§ **Work required**:
Output the lines exactly, from the one where "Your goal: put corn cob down" appears through the one where "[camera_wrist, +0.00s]" appears. Images are left out.

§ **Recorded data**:
────────────────
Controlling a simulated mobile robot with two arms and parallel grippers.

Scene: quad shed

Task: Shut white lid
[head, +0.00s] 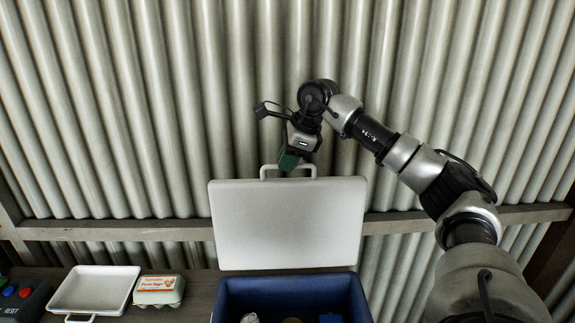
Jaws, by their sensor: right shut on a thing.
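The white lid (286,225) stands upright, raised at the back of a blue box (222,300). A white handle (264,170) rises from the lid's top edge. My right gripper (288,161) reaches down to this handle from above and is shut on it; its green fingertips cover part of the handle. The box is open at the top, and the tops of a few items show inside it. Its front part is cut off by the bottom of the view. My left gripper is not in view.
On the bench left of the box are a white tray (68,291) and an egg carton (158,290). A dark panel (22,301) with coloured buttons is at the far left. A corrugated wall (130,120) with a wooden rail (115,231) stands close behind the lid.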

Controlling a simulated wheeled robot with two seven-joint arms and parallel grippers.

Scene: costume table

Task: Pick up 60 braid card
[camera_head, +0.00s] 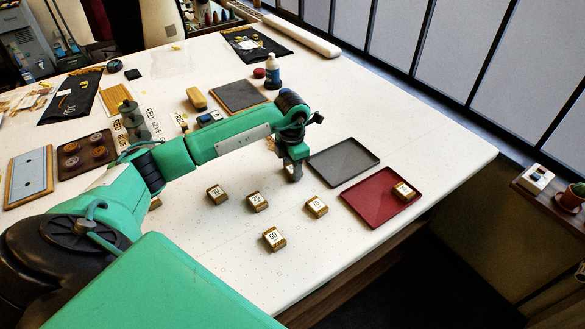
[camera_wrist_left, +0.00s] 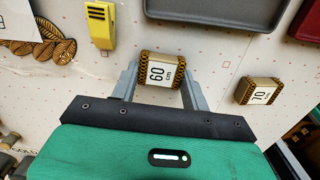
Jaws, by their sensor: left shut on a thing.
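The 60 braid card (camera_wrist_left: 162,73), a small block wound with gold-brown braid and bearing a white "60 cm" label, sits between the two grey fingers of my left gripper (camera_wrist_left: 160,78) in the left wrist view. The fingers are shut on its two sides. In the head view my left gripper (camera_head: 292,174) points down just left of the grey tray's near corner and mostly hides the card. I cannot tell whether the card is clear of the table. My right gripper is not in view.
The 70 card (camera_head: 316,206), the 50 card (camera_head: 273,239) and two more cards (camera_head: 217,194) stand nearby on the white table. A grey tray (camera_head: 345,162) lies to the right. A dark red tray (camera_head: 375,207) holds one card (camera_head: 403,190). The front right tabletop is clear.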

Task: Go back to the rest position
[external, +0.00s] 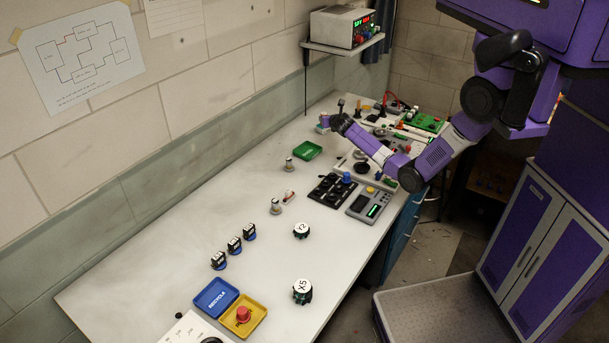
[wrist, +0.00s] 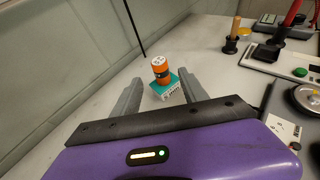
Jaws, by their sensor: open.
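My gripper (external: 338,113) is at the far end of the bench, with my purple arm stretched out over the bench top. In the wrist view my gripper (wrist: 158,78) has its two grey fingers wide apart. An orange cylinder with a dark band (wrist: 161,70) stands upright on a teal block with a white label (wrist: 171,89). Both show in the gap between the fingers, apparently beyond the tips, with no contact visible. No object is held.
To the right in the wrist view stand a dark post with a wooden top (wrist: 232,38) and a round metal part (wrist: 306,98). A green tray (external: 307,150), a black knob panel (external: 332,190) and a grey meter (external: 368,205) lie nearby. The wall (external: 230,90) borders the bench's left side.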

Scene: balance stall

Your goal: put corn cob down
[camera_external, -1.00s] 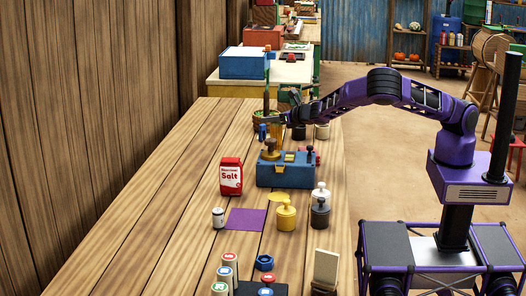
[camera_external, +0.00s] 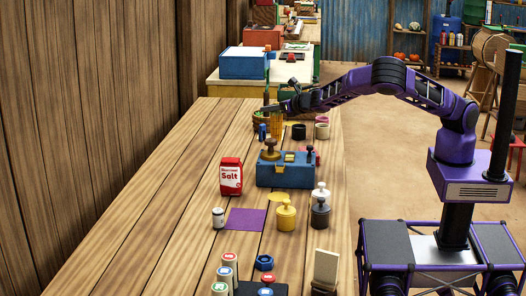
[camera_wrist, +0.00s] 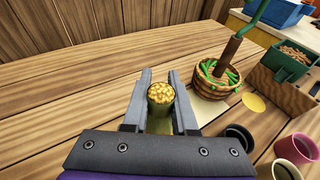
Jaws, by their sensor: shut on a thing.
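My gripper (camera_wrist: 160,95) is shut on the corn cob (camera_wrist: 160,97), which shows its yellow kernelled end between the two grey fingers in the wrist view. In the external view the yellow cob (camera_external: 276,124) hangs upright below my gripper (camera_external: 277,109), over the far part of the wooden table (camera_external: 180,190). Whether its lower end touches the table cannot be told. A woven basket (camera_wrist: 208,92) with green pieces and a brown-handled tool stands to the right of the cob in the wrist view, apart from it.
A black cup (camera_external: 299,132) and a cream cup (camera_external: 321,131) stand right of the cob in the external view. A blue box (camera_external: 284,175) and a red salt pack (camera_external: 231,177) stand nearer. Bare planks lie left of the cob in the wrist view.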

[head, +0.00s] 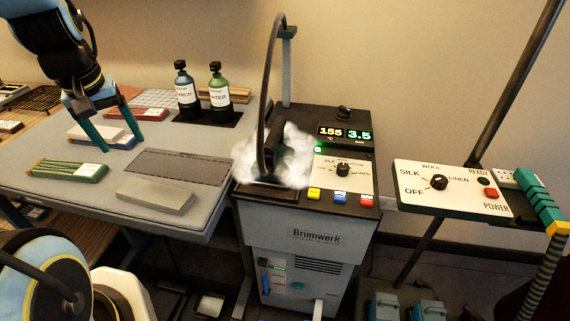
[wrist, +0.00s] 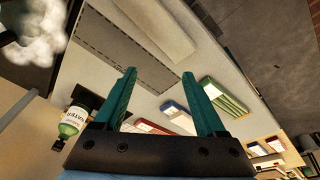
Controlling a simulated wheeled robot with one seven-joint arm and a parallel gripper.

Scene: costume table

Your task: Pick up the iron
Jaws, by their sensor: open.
────────────────
§ **Correct answer**:
Your goal: put corn cob down
[camera_external, -1.00s] 
[camera_external, +0.00s] 
[camera_wrist, +0.00s] 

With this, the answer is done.